Rocker is the new fat

After much ado about powder, the high-pressure system returned, leaving yet another mild January with spring-like conditions.  With no fresh snow to hunt, we decided to make the trek to Alpine Meadows a few weeks ago, to check out the Tele/AT demo day organized by Alpenglow Sports.

It’s been years since I’ve been on skis other than the ones I own, so I tried out as many skis as they had in my size (178 cm and under).  There was a surprisingly wide variety of brands present, including Black Diamond, Garmont, G3, Dynafit, Rottafella and K2.  I tried out four different skis, and while they all varied in width and length, all of them had a front rocker, called early tip rise in ski manufacturer parlance.   While I’m an evangelist for the front rocker in powder or mixed snow conditions, it was the first time I’d had them in anything less than a few inches of new snow.   Those upturned tips were really useful in inconsistent snow – think grabby in spots, faster in other spots – as there was none of the tip dive I see in other skis. Plus, it made them easier to turn, likely because the effective edge was a bit shorter as a result of the upturned tip.

Since it’s been years since my last ski review, I figured it was worth me sharing my initial thoughts here. After all, much has changed since the Karhu Bertha!

Having fun on the Zests

G3 Zest – I am not such a girl as to pick skis based on graphics alone, but the Zest’s cool top sheet definitely made them easy on the eyes.  I’ve typically found G3’s women specific skis to have a bit more life in them than some other manufacturers and this poplar (mid)fat ski doesn’t disappoint.  The rep noted that it was the women’s version of the  Tonic, with a similar front rocker (or early tip rise), albeit with smaller dimensions (132/100/123).  They were light, clocking in at 7.5 lbs for the pair according to G3, but not flimsy (except for the G3 bindings, which have never impressed me).  I took a few runs on the shorter 166 cm length, and found they were nimble and responsive in firmer snow, and damp enough that I didn’t feel thrown around. The front rise, while not as dramatic as some other skis I tested, was noticeable enough to make turning on a dime effortless.

G3 Jam – This could be considered the next generation of the Luscious, that groovy asymmetric ski of yore.  I tested the Luscious when it originally came out, and remember finding it lively and not too light.  This time around I was less impressed.  Slightly slimmer and lighter than the Zest (125/95/114 and 6.8 lbs), it features the same poplar construction and early tip rise, albeit with different measurement.

I found that this ski was a bit more skittery than its sister, and threw me around on the same snow conditions that the Zest carved through.  As some ski gear nerds might say, it didn’t ‘track well’.  It was a bit disappointing, as I had good memories of the Luscious.  No matter, for I had a new BFF in the Zest.

Megawatts on spring snow

Black Diamond Megawatt – I now understand why this fat wood (birch and poplar) core ski is hugely popular among backcountry skiers.  I hadn’t intended to try it, but given its pronounced rocker, at 178 it seemed manageable.  The 178 is the smaller of the two available sizes (188 being the ‘big guy’ size), and measures up at 147/120/126.  According to the Black Diamond website, weighs in at a little over 9 pounds.
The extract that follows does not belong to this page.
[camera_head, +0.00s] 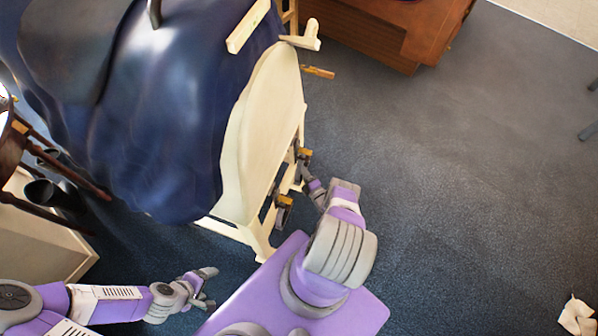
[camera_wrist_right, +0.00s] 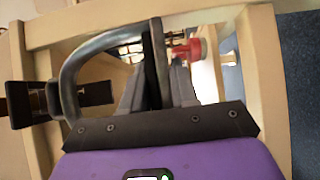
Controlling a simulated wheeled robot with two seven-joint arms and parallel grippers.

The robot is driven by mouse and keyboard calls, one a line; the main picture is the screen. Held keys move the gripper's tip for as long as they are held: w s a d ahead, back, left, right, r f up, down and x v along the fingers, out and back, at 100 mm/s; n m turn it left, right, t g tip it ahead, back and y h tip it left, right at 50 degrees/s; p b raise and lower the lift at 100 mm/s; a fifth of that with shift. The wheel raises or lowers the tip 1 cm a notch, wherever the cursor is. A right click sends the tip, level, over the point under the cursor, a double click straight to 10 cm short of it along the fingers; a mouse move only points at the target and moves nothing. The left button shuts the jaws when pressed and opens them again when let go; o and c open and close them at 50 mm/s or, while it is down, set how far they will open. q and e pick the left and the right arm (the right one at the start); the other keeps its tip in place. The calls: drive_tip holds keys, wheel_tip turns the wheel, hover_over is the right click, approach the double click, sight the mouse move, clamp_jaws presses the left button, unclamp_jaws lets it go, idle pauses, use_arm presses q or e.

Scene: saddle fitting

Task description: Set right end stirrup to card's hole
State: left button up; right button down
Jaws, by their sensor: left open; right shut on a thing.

It’s a powerful and damp ski, and was almost too much for me at that length, but I could see how the stiff tip, overall dampness and generous girth underfoot could make it loads of fun in fresh snow.  In corn snow it was still fun, though I did feel like the ski was leading the charge and not me.

His & her BD Justices

Black Diamond Justice – I skied these right after the Megawatts, and thought they felt like a smaller, more manageable version.  Coincidentally enough, that’s how Black Diamond intended them, according to the marketing copy.  Like the Megawatts, these come in two lengths, 185 and 175, and are of the same wood construction.  The front rise was a bit less pronounced, and with the slightly slimmer dimensions (a svelte 138-111-123 mm for the 175) meant it was terrific in the mixed spring conditions without being overpowering.  That front rocker was noticeable in situations where I might otherwise see a bit of tip dive, and it was decidedly nimble when compared to its fatter big brother.  Were I to be forced to have a quiver of one, this would be on my list.

In addition to the gear testing, Alpenglow also had a raffle at the end of the day, and true to my form, I walked away with the ‘grand prize’, a spiffy new Mammut backcountry pack!  Not a bad way to cap off a great day of skiing.